The life and work of John Leonard

Those of us who came of age in the 1970s owe a literary debt to book and culture critic John Leonard, who died in NY on Nov. 5 at the age of 69.

Leonard was a man of energy, intelligence, and passion and over the years he shared his thoughts and language through so many channels. He wrote for – among others – the New York Times, The New Republic, The Nation, The Atlantic Monthly, and Newsday.

Among his many accomplishments there are a few that will always stand out.

For one, he will be remembered as an early champion of Gabriel Garcia Marquez, Maxine Hong Kingston, and Toni Morrison.

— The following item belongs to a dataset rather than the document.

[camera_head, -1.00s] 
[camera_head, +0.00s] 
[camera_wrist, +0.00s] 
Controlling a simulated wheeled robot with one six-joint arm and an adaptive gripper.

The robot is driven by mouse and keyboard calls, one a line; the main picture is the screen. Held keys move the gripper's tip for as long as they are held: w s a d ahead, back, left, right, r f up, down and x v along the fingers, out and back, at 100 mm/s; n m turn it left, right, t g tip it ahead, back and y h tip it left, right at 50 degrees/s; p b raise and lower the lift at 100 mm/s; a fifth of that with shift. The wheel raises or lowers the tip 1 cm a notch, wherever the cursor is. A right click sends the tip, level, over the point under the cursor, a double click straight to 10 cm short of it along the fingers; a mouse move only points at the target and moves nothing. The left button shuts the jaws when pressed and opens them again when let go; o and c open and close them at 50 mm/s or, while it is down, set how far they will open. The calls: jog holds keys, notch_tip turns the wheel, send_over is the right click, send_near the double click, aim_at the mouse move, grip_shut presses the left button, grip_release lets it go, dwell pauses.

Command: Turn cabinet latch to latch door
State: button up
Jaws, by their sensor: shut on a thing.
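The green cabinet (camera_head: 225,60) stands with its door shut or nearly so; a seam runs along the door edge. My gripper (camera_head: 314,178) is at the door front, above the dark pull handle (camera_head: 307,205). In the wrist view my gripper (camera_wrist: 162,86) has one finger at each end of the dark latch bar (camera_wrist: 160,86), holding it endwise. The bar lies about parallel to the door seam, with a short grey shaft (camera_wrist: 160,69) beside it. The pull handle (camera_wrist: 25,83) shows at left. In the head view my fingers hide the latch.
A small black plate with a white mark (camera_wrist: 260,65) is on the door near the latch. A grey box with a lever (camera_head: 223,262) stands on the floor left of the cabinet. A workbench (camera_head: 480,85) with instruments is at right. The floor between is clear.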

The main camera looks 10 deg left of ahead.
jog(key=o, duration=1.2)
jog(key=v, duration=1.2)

But it is perhaps for his work at the New York Times that Leonard is known best. There he served as one of the daily book critics and edited the New York Times Book Review from 1971 to 1975, leaving it a far livelier institution than he had found it.

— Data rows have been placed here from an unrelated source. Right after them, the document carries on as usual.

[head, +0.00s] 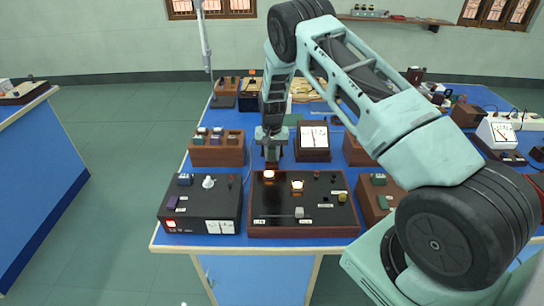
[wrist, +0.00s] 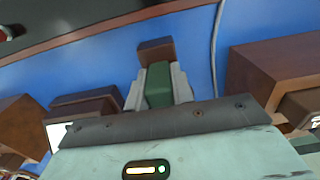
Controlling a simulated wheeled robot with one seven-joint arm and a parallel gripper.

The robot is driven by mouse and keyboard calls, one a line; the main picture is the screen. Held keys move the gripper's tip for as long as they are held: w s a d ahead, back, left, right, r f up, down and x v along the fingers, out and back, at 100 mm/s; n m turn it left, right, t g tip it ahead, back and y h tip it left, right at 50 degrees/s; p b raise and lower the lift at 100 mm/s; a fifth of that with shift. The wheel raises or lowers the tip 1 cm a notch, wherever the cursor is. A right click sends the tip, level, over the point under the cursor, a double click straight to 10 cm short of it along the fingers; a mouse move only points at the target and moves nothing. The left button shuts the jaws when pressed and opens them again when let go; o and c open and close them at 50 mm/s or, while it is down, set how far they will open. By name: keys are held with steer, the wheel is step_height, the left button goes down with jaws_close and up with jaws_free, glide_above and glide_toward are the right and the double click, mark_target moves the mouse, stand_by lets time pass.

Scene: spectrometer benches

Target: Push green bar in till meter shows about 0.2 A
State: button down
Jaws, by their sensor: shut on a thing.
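The green bar (wrist: 158,85) is between the two pale fingers of my gripper (wrist: 159,86) in the wrist view. My gripper is shut on it. A brown block (wrist: 155,52) shows just beyond the fingertips; I cannot tell whether it is joined to the bar. In the head view my gripper (head: 271,152) points down behind the black panel with the wooden rim, and the bar cannot be made out there. A meter (head: 313,137) with a white face in a brown case stands just right of my gripper. Its needle is too small to read.
The black panel (head: 325,207) stands in front of my gripper, with a lit lamp and knobs. A black box (head: 192,215) is at its left. A brown box (head: 217,152) stands left of my gripper. Another white meter (head: 503,132) is far right. Some blue bench top lies bare between them.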

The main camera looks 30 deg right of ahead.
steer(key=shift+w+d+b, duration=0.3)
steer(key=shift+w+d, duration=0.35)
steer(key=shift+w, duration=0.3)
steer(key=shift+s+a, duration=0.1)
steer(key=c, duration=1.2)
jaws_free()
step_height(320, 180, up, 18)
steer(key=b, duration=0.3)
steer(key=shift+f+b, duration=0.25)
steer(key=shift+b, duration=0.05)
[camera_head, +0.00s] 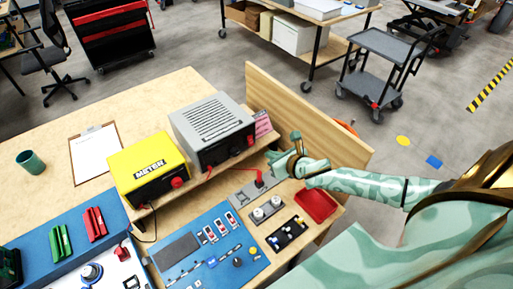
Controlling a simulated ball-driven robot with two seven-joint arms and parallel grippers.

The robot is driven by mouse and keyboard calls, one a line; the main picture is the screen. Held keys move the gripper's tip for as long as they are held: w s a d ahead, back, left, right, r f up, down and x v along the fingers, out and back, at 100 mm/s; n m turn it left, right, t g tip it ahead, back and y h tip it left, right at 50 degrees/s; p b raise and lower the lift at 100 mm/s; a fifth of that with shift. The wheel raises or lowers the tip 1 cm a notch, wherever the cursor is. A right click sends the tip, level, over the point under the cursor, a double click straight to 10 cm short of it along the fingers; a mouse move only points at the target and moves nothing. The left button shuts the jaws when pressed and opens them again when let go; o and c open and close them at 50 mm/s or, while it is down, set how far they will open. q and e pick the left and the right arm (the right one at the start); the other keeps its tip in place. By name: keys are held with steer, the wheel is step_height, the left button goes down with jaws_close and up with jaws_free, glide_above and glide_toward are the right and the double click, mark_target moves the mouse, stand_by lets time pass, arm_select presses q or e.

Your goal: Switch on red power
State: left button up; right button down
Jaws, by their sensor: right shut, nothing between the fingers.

As Salon puts it in their tribute to Leonard, he transformed the Book Review "from a fusty museum of fading modernist gravitas ('Here's this week's Thomas Mann biography' is how one wag characterized the previous regime's editorial approach) into a vital, lively, contentious engagement with a still-breathing literary culture."

Leonard was born in 1939 and raised by a single mother. He attended Harvard University for two years but then left to go to work.

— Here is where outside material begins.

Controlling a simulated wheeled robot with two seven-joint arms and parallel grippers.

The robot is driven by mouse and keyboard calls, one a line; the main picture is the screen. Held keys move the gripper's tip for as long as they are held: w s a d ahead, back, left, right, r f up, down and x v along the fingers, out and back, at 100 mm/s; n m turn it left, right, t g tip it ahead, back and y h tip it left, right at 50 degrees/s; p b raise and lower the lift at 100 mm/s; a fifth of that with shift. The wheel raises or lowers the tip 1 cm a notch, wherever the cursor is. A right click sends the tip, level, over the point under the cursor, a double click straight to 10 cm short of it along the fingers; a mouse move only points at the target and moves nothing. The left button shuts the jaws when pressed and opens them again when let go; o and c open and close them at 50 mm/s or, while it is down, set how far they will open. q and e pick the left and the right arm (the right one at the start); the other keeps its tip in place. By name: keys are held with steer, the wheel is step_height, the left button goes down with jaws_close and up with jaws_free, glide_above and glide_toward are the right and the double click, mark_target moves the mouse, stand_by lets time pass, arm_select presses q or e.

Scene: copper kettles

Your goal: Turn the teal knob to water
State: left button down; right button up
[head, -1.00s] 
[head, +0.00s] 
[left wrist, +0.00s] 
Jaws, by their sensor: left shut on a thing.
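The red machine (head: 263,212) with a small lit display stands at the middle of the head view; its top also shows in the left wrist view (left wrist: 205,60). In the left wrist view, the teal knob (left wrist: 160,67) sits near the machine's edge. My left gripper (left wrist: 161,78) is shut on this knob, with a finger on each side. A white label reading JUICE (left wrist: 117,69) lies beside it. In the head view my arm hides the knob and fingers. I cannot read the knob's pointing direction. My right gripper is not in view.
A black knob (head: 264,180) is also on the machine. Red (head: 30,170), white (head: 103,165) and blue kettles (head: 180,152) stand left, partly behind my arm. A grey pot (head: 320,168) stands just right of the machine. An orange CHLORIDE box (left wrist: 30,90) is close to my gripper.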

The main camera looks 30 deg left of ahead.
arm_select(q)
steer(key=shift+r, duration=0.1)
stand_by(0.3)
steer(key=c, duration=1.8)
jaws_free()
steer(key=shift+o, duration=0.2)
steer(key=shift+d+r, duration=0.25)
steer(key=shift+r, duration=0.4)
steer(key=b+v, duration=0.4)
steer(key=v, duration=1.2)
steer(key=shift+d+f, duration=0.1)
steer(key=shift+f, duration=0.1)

He was never shy about confessing his political convictions. Leonard was a man of the left and it is perhaps one of the ironies of his career that his early mentor was William F. Buckley Jr. who hired him as an editorial assistant at the conservative National Review.

During the 1970s Leonard was an outspoken critic of the Vietnam War and in 1971 he created a national stir by devoting an issue of the Sunday Times Book Review to books about the war, many of them critical of US policy.

He also wrote a number of novels of his own and for a time chronicled his own experiences in a weekly column in the New York Times called "Private Lives."

But most of all Leonard will be remembered as a man who loved books and generously allowed the rest of us to share in the warmth of that passion.

"The books we love," he wrote, "love us back."